1963  Rock Art in the Navajo Reservoir District.  The Museum of New Mexico Press, Santa Fe.

This book focuses on the Pueblo and the more recent Navajo rock art in the Navajo Reservoir District.  The reservoir lies in the canyons of the San Juan River and the lower reaches of its tributaries, the Pine and the Pierda.  These canyons are located in northwestern New Mexico and the adjoining parts of Colorado.  Many of the sandstone cliffs contain Navajo pictographs.  Schaafsma talks about the colors used from the plants in the area and the techniques used such as yucca plants for brushes or just their fingers to create pictographs.  She also covers how Navajo petroglyphs were made whether it be incising or pecking.

Schaafsma shows how the subject matter of the Navajo rock art represents the activities and setting of this group of people.  Many bison and deer were depicted because these were the primary animals that the Navajos hunted.  Their other source of main food, corn, was also represented frequently in the Reservoir.  Mythical and supernatural figures occurred often such as panels of stars, lightning arrows, snakes, rainbows, and figures with headdresses of various kinds, masks, etc.

Lastly, Shaafsma noted how the Navajo rock art was influenced a great deal by the Pueblo rock art.  The Pueblo people’s influence was a result of the close association of the Pueblo and Navajo while the Navajo inhabited the Reservoir District.  Religious and mythical Navajo rock art show a great likeness to the Pueblo religious and mythical rock art.  One of the greatest differences between the two is the much greater complexity and dynamic qualities in the Navajo material.  According to Schaafsma, the Navajo pictographs in the Reservoir are believed to date from the Gobernador Phase of Navajo occupation from A.D. 1698 to 1775. 

Welsh, Liz and Peter

2000  Rock-Art of the Southwest.  Wilderness Press, Berkeley.
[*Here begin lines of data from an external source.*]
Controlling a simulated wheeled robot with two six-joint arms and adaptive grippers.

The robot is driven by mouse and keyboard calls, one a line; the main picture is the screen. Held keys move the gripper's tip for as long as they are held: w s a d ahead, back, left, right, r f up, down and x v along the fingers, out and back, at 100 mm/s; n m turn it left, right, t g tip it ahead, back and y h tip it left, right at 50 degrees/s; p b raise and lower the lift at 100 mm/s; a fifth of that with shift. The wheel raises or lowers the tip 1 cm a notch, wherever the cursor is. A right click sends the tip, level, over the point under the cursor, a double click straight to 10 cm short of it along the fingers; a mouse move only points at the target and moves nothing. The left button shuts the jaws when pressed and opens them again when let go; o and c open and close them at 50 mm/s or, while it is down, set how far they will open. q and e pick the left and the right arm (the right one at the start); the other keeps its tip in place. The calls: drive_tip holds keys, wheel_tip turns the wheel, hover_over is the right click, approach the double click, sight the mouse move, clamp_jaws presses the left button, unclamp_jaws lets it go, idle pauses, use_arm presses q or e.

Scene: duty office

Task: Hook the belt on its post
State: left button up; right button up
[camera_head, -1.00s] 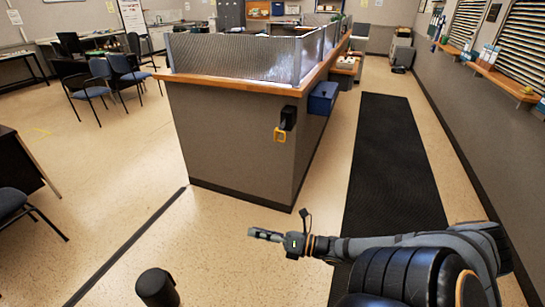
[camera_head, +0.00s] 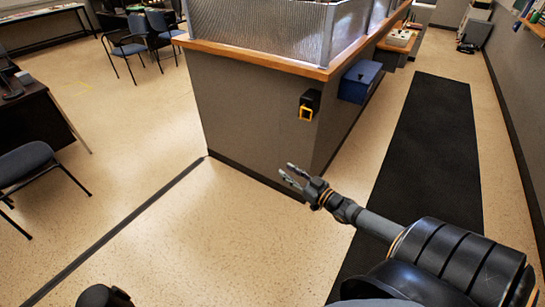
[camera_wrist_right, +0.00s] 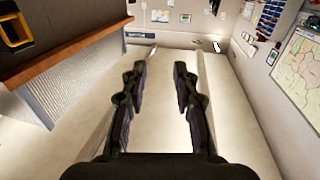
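The belt's black housing (camera_head: 311,99) with a yellow square loop (camera_head: 305,114) is on the end face of the grey counter, near its corner. The yellow loop (camera_wrist_right: 15,30) also shows at the upper left of the right wrist view. My right gripper (camera_head: 288,173) is open and empty, in front of the counter's corner, below the loop and apart from it. Its two fingers (camera_wrist_right: 160,75) stand apart in the wrist view. A dark round-topped thing (camera_head: 103,297), which looks like the post, is cut off at the bottom left. My left gripper is not in view.
The counter (camera_head: 250,105) has a wooden ledge and a glass screen. A blue box (camera_head: 360,82) hangs on its right side. A black mat (camera_head: 425,150) runs along the right aisle. A chair (camera_head: 28,170) and dark desk (camera_head: 30,115) stand at left. The floor between is clear.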

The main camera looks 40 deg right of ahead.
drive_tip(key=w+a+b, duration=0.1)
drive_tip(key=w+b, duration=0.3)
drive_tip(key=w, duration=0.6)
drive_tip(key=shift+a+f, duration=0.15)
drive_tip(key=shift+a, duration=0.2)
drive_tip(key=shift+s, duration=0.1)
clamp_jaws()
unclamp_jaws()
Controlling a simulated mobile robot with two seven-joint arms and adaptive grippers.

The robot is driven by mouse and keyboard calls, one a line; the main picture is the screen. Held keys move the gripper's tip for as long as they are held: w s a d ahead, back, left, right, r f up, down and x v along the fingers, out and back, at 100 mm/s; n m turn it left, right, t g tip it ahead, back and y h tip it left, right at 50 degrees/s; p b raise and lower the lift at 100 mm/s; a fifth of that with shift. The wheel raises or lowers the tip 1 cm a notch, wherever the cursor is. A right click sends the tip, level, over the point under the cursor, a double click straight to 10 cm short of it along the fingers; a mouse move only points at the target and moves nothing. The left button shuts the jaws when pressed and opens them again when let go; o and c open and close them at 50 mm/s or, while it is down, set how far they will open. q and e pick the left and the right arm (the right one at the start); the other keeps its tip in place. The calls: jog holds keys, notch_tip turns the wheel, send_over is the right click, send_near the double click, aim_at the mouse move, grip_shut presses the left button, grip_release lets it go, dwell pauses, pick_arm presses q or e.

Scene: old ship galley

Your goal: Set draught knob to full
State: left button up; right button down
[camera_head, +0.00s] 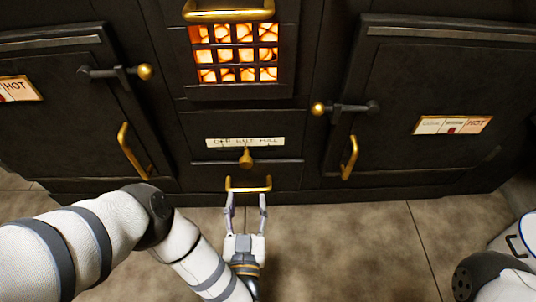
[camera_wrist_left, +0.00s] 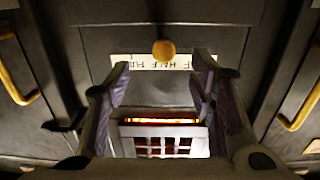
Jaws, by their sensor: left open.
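The brass draught knob (camera_head: 246,160) sits on the dark stove front, just below a white label strip (camera_head: 222,143) reading OFF, HALF, FULL. It stands under about the middle of the strip, near HALF. In the left wrist view, which looks upside down, the knob (camera_wrist_left: 164,49) is ahead, beyond and between the fingers, and partly covers the label (camera_wrist_left: 147,62). My left gripper (camera_head: 246,200) is open and empty, below the knob in the head view. Its fingertips appear near a low brass handle (camera_head: 248,188); contact cannot be told. My right gripper is out of view.
A glowing grate (camera_head: 234,55) is above the knob, with a brass bar (camera_head: 228,14) over it. Oven doors with brass handles (camera_head: 134,150) (camera_head: 349,157) and latches flank the centre. The tiled floor (camera_head: 340,250) in front is clear. Part of my right arm shows at lower right.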

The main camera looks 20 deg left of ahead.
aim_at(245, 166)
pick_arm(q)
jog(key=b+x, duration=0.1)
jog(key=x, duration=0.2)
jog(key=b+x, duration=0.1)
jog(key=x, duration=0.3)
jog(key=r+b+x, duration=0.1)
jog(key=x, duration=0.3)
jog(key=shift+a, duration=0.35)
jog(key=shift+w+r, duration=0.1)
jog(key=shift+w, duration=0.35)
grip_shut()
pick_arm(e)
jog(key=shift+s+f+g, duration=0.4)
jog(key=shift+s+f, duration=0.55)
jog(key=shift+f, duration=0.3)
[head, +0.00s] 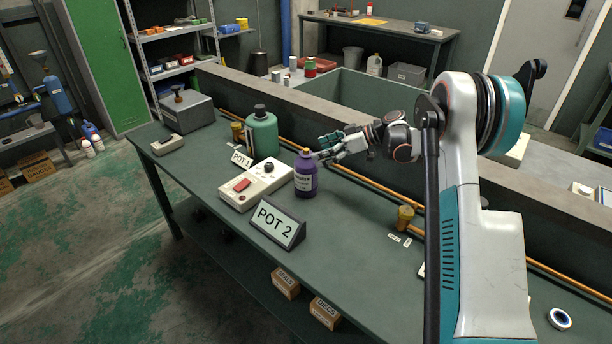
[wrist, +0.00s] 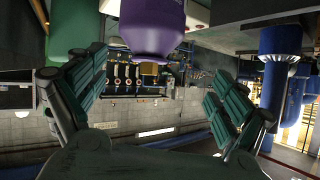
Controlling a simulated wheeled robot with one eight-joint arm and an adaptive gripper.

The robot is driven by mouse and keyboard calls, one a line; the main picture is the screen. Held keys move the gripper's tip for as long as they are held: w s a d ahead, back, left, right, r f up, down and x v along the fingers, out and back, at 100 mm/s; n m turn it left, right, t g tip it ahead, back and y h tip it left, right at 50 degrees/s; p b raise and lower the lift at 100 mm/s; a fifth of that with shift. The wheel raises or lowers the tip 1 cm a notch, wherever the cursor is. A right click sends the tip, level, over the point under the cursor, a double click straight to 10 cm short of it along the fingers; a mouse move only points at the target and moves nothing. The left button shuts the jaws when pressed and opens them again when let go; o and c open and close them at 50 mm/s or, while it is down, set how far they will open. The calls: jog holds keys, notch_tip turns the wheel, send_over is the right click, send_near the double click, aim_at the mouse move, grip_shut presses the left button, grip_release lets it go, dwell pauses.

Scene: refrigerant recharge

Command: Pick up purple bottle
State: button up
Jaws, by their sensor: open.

The authors of this book argue that the notable settings in which rock art was created, the care with which designs were planned and accomplished, and the Native American view on rock art sites being sacred prove that rock art is significant.  Liz and Peter Welsh focus in on the rock art in the southwest because Native Americans have created virtually all of the rock art throughout the Americas.  They acknowledge the Navajo people in their book through the pictographs in northeastern New Mexico of elaborate “star charts” in which dozens of crosses and dots are painted on the ceilings of rock shelters depicting the stars, planets, and the moon from their sky watching.  The book provides a good overview of Native American oral histories and traditions, but it does not go into Navajo rock art in detail.

Thybony, Scott

1995  Rock ArtNative Peoples 9:  34-38.

This magazine article starts off with some history of the Navajo and Pueblo Indians in the Southwest.  Thybony explains how the historic Navajo were generally thought of as nomadic herders that lived in hogans (mud houses) and raided their peaceful Pueblo neighbors.  However, he makes it clear that more than a generation after the Spanish reconquest of New Mexico in the 1690’s, many of them lived in pueblitos (small villages defended by a network of stone walls and towers) and they lived alongside Pueblo Indian refugees who had fled from Spanish rule.  Together, the Pueblos and the Navajos, sought protection from the New Mexican militia and Ute raiders.  This is why archeologists find Navajo and Pueblo rock art quite similar.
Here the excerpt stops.